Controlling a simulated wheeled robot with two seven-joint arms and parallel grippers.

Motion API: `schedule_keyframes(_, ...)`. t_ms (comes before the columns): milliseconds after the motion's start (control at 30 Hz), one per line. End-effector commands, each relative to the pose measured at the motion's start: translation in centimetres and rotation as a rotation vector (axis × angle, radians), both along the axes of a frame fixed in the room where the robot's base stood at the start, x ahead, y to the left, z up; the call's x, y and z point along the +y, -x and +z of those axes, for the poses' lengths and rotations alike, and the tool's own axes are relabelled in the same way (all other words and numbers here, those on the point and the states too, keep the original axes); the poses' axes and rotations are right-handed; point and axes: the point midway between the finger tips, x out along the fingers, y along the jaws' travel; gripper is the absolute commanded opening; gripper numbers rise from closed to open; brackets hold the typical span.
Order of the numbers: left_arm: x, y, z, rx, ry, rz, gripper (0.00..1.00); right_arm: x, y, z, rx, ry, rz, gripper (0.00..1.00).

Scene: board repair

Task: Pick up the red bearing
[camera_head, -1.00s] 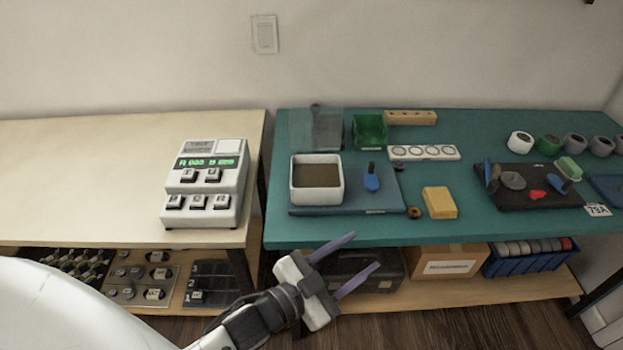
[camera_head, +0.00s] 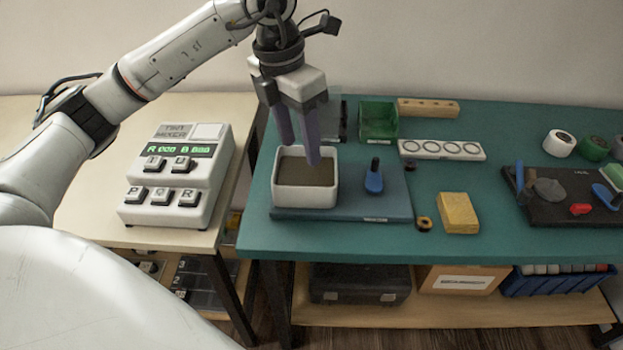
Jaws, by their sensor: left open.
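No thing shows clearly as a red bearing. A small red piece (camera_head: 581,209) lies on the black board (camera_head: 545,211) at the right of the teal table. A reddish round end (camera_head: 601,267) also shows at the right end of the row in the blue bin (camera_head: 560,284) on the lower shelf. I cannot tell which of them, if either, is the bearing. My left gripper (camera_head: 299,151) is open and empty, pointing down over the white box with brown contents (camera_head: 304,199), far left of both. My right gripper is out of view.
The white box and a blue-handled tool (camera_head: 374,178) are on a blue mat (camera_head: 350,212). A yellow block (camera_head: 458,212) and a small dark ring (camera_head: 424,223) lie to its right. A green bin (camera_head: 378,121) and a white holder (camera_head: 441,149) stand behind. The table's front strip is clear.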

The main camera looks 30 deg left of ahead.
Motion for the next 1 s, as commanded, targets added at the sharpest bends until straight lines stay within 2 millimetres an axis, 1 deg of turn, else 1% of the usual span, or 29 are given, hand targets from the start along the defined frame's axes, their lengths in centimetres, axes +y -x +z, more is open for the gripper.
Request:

*DIRECTIVE*
Set the listing down in full and exactly. Pictures within it should not appear in the copy.

*RESPONSE BELOW*
Controlling a simulated wheeled robot with two seven-joint arms and parallel grippers.

Motion API: `schedule_keyframes(_, ...)`. t_ms (comes before the columns): milliseconds after the motion's start (control at 30 Hz), one per line. End-effector commands, each relative to the pose measured at the motion's start: translation in centimetres and rotation as a rotation vector (axis × angle, radians), both along the axes of a frame fixed in the room where the robot's base stood at the start, x ahead, y to the left, z up; the call's x, y and z point along the +y, -x and +z of those axes, for the poses' lengths and rotations alike, and the tool's own axes are relabelled in the same way (all other words and numbers here, those on the point and the states too, keep the original axes); the poses' axes and rotations are right-handed; point and axes: the point midway between the finger tips, x out along the fingers, y along the jaws' travel; gripper is the absolute commanded opening; gripper numbers rise from closed to open; brackets hold the typical span.
Order of the numbers: left_arm: x, y, z, rx, ry, rz, gripper (0.00..1.00); right_arm: x, y, z, rx, ry, rz, gripper (0.00..1.00).

Scene: board repair

Task: Pick up the red bearing
[camera_head, -1.00s] 
[camera_head, +0.00s] 
Jaws, by their sensor: left open.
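No thing shows clearly as a red bearing. A small red piece (camera_head: 581,209) lies on the black board (camera_head: 545,211) at the right of the teal table. A reddish round end (camera_head: 601,267) also shows at the right end of the row in the blue bin (camera_head: 560,284) on the lower shelf. I cannot tell which of them, if either, is the bearing. My left gripper (camera_head: 299,151) is open and empty, pointing down over the white box with brown contents (camera_head: 304,199), far left of both. My right gripper is out of view.
The white box and a blue-handled tool (camera_head: 374,178) are on a blue mat (camera_head: 350,212). A yellow block (camera_head: 458,212) and a small dark ring (camera_head: 424,223) lie to its right. A green bin (camera_head: 378,121) and a white holder (camera_head: 441,149) stand behind. The table's front strip is clear.

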The main camera looks 30 deg left of ahead.
Motion for the next 1 s, as commanded, targets added at the sharpest bends until straight lines stay within 2 millimetres an axis, 1 deg of turn, else 1% of the usual span, or 29 are given, hand targets from the start along the defined frame's axes, their lengths in centimetres, axes +y -x +z, more is open for the gripper.
Request:

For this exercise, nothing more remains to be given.